Net sales climbed 25% to kr290.40 billion from kr232.26 billion.
Back in London, AIM-listed Gfinity surged 55% as it struck a deal which allows it to continue a foray into ‘sectors which we think are exciting’.
It has struck a licence agreement with 0M Technology Solutions. The exclusive pact will see Gfinity commercialise 0M’s advanced artificial intelligence technology, Connected IQ, an offering targeted at the connected video market.
Gfinity CEO David Halley said: ‘The funding allows us to continue our push into sectors which we think are exciting for the Company, namely Connected TV, Online Video and Artificial Intelligence. In addition, through our commercialisation of CIQ, we will gain an experienced team of Data and AI specialists to support our development.’
Gfinity said it has also raised £245,000 from a subscription.
Fresnillo rose 5.0% and Endeavour Mining climbed 1.3% as gold prices continued to rise.
Gold rose to $2,869.66 an ounce midday Wednesday, from $2,840.78 at the time of the London equities close on Tuesday.
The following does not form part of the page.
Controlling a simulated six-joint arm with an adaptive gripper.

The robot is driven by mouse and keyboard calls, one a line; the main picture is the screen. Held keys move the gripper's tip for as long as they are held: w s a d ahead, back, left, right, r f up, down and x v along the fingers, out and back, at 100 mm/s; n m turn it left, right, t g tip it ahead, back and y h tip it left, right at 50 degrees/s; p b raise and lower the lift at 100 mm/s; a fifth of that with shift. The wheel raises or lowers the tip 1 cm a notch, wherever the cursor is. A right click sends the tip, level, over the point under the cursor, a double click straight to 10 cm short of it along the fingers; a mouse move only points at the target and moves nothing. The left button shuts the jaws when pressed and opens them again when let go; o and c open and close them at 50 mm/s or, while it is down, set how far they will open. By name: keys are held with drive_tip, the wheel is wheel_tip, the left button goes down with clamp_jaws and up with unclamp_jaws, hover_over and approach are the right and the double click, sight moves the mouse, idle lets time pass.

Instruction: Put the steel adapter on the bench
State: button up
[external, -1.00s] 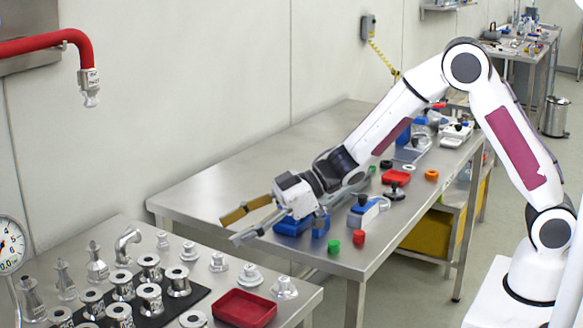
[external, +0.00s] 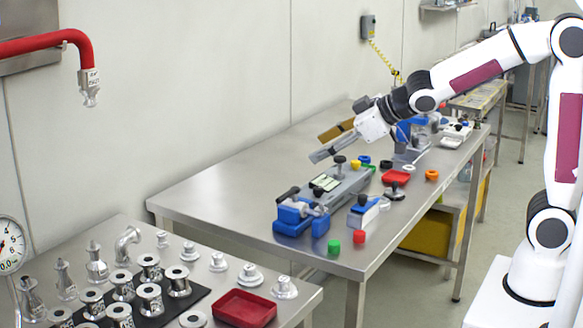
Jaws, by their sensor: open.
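Several steel fittings stand on the near steel table at lower left, among them a tall stepped one (external: 97,263), a bent elbow (external: 127,247) and flanged pieces such as this one (external: 250,275). I cannot tell which is the steel adapter. Another steel fitting (external: 90,88) is on the end of the red hose. The long steel bench (external: 225,195) runs across the middle. My gripper (external: 324,145) is open above the bench, with nothing visible between its fingers. It is apart from the fittings, behind and above the grey-and-blue vise.
A deeper red tray (external: 244,308) stands on the near table. The bench's left part is clear.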

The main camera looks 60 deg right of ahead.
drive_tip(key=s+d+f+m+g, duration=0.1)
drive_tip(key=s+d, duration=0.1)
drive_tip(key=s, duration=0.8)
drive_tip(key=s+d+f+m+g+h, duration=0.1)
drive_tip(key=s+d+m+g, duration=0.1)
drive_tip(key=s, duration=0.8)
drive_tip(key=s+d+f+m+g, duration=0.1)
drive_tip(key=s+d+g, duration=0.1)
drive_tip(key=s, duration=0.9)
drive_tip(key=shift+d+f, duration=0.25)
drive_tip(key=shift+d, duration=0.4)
Bullion hit a record high of $2,877.02 an ounce on Wednesday morning.
A number of factors, from trade tensions, geopolitics and tepid US data are supporting the precious metal, ActivTrades analyst Ricardo Evangelista noted.
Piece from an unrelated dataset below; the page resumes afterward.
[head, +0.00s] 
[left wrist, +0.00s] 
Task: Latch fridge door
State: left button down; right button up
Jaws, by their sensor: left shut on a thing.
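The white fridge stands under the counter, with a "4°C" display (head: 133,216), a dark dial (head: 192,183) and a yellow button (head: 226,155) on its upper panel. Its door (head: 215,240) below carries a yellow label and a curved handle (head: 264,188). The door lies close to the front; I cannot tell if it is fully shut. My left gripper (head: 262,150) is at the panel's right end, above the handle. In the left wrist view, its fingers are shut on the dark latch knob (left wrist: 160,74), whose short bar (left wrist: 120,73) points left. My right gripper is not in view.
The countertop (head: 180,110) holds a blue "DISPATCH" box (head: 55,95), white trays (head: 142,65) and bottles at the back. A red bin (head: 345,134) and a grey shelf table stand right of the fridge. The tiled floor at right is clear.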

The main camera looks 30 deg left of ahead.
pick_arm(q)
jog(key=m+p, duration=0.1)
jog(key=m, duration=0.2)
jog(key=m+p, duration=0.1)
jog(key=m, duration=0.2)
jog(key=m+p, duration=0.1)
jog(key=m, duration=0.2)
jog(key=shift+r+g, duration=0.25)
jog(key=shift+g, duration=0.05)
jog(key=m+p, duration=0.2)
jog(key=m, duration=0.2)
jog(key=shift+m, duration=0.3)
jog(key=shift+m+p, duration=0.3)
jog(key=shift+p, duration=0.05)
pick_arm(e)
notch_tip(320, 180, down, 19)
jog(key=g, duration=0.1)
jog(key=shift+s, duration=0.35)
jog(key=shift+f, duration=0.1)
‘Gold prices rose in early Wednesday trading, reaching a fresh all-time high. The precious metal is finding support amid dollar weakness and growing apprehension over the escalating trade war between the US and China and its likely negative impact on global economic growth prospects. The US dollar’s decline, which began after the administration’s last-minute U-turn on imposing additional tariffs on imports from Mexico and Canada, continued Tuesday following the release of disappointing labour and industrial data indicating a slowdown in the world’s largest economy,’ the analyst said.
‘A weaker dollar is supportive of gold prices. At the same time, US tariffs on China and Beijing’s retaliation are ominous for the global economy, increasing the appeal of haven gold. This demand is further reinforced by renewed uncertainty in the Middle East following Donald Trump’s comments about taking over Gaza and displacing the Palestinian population.’
Against the dollar, the pound was up at $1.2533 early Wednesday afternoon, from $1.2481 at the time of the London equities close on Tuesday. The euro rose to $1.0414 from $1.0376. Against the yen, the dollar faded to JP¥152.82 from JP¥154.58.
On the data front, there is the ADP US jobs report coming at 1315 GMT on Wednesday, roughly 48 hours before the official nonfarm payrolls data.
A barrel of Brent fell to $75.29 early Wednesday afternoon from $76.19 at the time of the closing bell in London on Tuesday.